Leave out any pictures and transcribe all other data below exactly.
<<<<
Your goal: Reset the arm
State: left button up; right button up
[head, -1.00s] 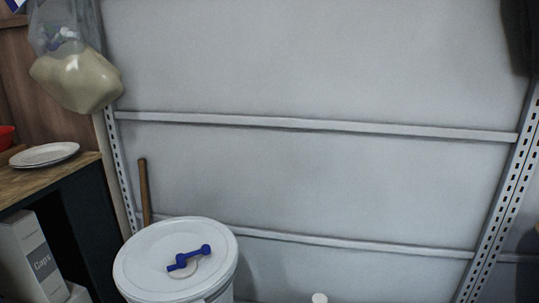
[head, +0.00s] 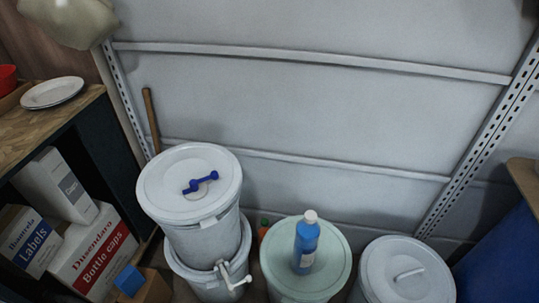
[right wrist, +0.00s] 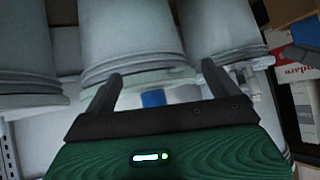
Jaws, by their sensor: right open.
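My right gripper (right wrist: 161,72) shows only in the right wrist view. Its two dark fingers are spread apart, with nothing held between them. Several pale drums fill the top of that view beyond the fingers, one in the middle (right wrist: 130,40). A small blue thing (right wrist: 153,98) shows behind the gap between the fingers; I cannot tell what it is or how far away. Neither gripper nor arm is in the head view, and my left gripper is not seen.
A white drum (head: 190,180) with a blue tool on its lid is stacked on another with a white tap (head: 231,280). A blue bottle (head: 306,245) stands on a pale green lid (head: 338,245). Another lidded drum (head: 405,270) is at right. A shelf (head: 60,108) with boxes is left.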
>>>>
▶ _Final answer_:
Your goal: Reset the arm
State: left button up; right button up
[head, -1.00s] 
[head, +0.00s] 
[right wrist, +0.00s] 
Jaws, by their sensor: right open.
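My right gripper (right wrist: 161,72) shows only in the right wrist view. Its two dark fingers are spread apart, with nothing held between them. Several pale drums fill the top of that view beyond the fingers, one in the middle (right wrist: 130,40). A small blue thing (right wrist: 153,98) shows behind the gap between the fingers; I cannot tell what it is or how far away. Neither gripper nor arm is in the head view, and my left gripper is not seen.
A white drum (head: 190,180) with a blue tool on its lid is stacked on another with a white tap (head: 231,280). A blue bottle (head: 306,245) stands on a pale green lid (head: 338,245). Another lidded drum (head: 405,270) is at right. A shelf (head: 60,108) with boxes is left.

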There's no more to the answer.